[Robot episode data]

....

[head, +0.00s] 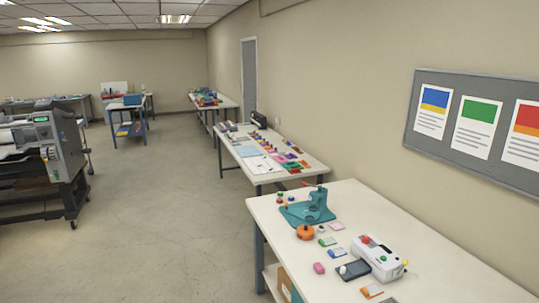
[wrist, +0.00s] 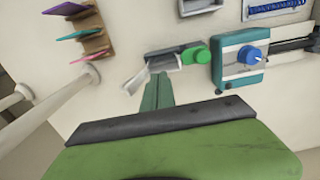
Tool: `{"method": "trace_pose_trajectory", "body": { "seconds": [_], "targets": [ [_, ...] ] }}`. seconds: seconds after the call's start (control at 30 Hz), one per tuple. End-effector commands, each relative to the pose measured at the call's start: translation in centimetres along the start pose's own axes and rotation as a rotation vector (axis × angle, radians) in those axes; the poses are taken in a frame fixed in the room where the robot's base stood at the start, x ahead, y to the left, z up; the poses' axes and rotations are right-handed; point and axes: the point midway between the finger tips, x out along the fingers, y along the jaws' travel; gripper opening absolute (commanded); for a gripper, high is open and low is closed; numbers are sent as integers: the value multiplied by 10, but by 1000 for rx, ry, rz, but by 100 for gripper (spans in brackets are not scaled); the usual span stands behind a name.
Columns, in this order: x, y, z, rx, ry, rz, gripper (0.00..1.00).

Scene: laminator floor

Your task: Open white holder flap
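In the wrist view, my gripper (wrist: 158,78) shows as two narrow teal fingers side by side with no visible gap, rising from a dark-edged green body. Just beyond the fingertips is a small grey and white holder (wrist: 165,62) with a green knob (wrist: 195,54) at its right end. A pale angled piece (wrist: 134,80), perhaps its flap, sticks out at its left, near the fingertips. I cannot tell whether the fingers touch it. In the head view, a white device (head: 378,258) with a red knob lies on the near table; my gripper is not visible there.
In the wrist view, a teal device (wrist: 240,62) with a blue knob is to the right, and a brown rack (wrist: 92,35) with coloured sheets is upper left. The head view shows the near table (head: 450,285), a machine (head: 50,150) at left, and open floor (head: 165,215).

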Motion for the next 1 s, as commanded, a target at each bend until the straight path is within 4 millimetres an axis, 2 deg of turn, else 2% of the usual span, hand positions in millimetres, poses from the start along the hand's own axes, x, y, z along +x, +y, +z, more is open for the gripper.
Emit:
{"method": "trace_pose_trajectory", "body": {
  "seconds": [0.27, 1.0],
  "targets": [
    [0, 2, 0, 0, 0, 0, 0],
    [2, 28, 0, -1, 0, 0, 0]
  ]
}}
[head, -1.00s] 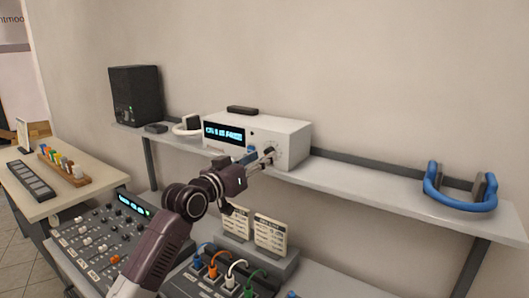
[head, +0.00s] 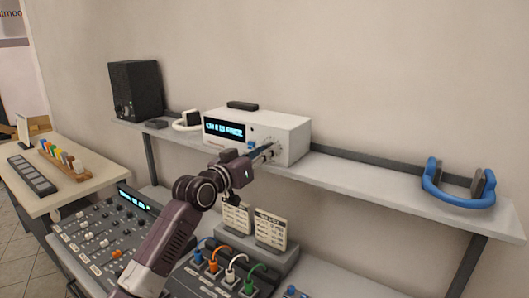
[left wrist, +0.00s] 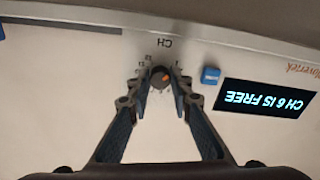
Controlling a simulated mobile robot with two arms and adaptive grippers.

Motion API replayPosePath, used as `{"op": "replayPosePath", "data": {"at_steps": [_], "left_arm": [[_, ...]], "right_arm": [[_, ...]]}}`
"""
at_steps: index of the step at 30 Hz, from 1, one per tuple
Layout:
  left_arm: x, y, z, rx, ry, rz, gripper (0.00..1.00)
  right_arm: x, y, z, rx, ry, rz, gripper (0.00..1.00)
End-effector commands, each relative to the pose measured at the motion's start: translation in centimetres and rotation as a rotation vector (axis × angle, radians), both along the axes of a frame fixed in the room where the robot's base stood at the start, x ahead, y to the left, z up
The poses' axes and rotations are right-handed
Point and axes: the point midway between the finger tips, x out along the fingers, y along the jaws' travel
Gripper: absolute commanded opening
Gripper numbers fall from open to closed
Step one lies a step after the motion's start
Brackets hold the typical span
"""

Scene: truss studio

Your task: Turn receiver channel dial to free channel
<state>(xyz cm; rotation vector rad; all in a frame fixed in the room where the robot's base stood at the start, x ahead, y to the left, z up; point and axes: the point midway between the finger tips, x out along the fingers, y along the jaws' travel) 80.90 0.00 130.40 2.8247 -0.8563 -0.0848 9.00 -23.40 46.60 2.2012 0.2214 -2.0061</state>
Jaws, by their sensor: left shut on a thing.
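The white receiver (head: 285,135) stands on the wall shelf, its front panel facing me. Its lit display (head: 224,131) reads "CH 6 IS FREE"; the same display is upside down in the left wrist view (left wrist: 266,98). The channel dial (left wrist: 160,77) is a small dark round knob with an orange pointer mark, beside the letters "CH" and small numbers. My left gripper (left wrist: 160,82) is shut on the dial, one fingertip on each side. In the head view, my left gripper (head: 267,154) reaches the panel's right part and mostly hides the dial. My right gripper is not in view.
A blue button (left wrist: 210,75) sits between dial and display. A black speaker (head: 136,90) stands left on the shelf (head: 350,180), blue headphones (head: 458,187) right. Below are a mixing console (head: 105,235), two cards (head: 270,230) and colored plugs (head: 230,270).

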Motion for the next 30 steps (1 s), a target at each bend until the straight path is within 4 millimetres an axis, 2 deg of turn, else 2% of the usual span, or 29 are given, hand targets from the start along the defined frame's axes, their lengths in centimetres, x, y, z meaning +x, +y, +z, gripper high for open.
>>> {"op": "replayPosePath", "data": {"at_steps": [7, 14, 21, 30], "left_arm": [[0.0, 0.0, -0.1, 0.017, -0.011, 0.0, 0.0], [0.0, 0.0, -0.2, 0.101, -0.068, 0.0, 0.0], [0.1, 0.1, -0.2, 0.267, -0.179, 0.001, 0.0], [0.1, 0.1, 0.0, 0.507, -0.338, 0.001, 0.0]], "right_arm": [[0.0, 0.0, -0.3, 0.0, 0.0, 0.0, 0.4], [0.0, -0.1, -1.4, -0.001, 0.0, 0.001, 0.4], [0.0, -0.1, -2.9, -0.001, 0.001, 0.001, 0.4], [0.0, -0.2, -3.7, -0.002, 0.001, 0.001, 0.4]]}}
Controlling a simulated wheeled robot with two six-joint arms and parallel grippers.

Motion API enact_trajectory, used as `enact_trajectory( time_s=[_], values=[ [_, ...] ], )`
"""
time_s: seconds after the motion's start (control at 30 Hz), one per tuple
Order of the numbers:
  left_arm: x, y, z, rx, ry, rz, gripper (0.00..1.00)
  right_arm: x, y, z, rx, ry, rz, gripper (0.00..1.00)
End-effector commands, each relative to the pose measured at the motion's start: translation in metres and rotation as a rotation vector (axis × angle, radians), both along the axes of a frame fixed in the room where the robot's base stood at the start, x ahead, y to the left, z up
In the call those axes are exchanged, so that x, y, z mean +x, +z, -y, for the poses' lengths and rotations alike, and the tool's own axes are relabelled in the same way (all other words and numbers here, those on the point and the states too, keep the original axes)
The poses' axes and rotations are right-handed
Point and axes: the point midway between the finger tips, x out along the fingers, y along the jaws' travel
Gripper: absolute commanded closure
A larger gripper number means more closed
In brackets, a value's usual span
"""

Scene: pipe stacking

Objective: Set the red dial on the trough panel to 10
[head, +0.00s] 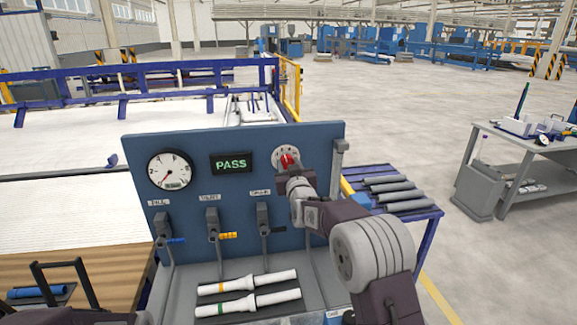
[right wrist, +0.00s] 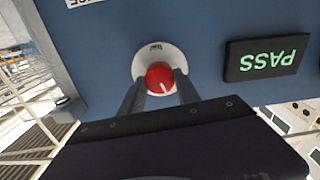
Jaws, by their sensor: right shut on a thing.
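The red dial (head: 288,160) sits on a white round plate at the upper right of the blue trough panel (head: 225,190). In the right wrist view the dial (right wrist: 160,78) shows a white pointer mark on its face. My right gripper (right wrist: 160,85) has a finger on each side of the dial and is shut on it. In the head view the right gripper (head: 292,172) reaches the dial from below right and hides part of its plate. The number at the pointer is too small to read. My left gripper cannot be made out.
A display reading PASS (head: 231,163) and a white gauge (head: 170,170) are left of the dial. Two white pipes (head: 247,284) lie in the trough. Grey pipes (head: 395,190) lie on a blue rack at right.

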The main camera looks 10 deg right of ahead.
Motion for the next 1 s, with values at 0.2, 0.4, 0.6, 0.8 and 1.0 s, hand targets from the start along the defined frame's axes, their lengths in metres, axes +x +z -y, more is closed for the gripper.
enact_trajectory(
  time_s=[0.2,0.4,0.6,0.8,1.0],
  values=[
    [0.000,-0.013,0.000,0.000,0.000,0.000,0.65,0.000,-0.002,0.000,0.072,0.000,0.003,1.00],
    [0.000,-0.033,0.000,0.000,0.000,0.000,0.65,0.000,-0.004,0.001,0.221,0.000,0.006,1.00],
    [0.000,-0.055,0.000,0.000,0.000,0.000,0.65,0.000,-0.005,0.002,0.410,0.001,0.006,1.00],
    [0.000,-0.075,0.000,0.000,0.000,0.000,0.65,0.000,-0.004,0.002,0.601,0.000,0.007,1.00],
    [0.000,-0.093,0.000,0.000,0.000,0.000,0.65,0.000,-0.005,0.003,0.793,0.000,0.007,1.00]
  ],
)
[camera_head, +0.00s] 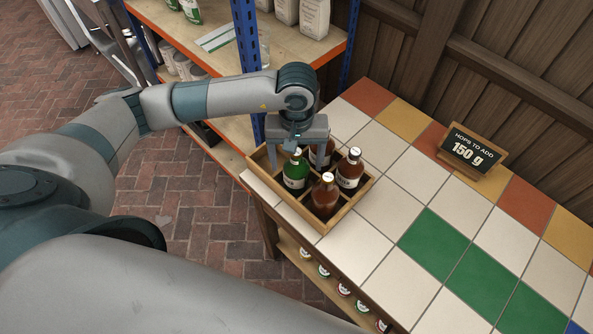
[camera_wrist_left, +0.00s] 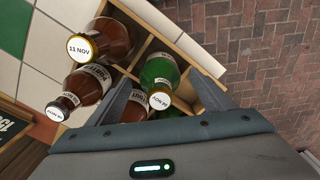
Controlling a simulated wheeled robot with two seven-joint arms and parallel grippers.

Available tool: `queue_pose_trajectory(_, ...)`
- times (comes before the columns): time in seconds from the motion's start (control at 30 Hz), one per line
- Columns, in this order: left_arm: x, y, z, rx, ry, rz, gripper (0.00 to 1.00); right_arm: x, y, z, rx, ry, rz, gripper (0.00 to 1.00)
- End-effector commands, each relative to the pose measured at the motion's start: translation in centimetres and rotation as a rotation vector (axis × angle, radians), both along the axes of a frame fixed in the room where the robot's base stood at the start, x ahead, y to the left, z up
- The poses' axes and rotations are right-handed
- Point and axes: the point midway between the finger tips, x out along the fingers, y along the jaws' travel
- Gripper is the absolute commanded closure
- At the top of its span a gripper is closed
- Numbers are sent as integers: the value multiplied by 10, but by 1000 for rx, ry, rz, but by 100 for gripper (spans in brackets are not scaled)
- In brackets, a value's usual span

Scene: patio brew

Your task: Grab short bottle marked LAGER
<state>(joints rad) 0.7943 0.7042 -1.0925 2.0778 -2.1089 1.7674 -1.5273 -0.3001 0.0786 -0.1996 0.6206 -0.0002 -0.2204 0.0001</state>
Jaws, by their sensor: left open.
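A wooden divided crate (camera_head: 347,213) holds a green bottle (camera_head: 296,171) and three brown bottles, one at the right (camera_head: 349,171), one in front (camera_head: 326,196) and one at the back (camera_head: 325,146), partly behind my gripper. My left gripper (camera_head: 297,152) points down over the crate's back-left part, open. In the left wrist view its two fingers (camera_wrist_left: 162,96) stand either side of the green bottle (camera_wrist_left: 160,70). A brown bottle there has a cap reading 11 NOV (camera_wrist_left: 82,47). No bottle label is readable as LAGER. My right gripper is out of view.
The crate stands at the edge of a tiled counter (camera_head: 375,250); its right side is clear. A sign (camera_head: 472,151) reads "HOPS TO ADD 150 g". A blue-posted shelf rack (camera_head: 250,50) stands close behind my arm. Several bottles (camera_head: 324,271) sit on a shelf below the counter.

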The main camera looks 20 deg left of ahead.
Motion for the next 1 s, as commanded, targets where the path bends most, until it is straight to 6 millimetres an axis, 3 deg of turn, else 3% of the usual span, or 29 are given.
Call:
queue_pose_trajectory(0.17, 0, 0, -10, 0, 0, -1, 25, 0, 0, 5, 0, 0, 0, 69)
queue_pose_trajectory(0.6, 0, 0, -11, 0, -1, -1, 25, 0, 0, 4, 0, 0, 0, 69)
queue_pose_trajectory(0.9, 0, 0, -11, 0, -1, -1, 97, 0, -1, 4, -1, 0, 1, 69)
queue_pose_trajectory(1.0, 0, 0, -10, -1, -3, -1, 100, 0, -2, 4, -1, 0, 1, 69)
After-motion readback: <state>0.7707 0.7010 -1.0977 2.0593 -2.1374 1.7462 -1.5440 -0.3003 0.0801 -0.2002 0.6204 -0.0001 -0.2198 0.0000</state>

....

§ GOAL
Look for "used" and pull out every line that has it.

§ ANSWER TO THIS TASK
Motion API replayPosePath, used as `{"op": "replayPosePath", "data": {"at_steps": [_], "left_arm": [[_, ...]], "right_arm": [[_, ...]]}}`
Motion API enact_trajectory, used as `enact_trajectory( time_s=[_], values=[ [_, ...] ], )`

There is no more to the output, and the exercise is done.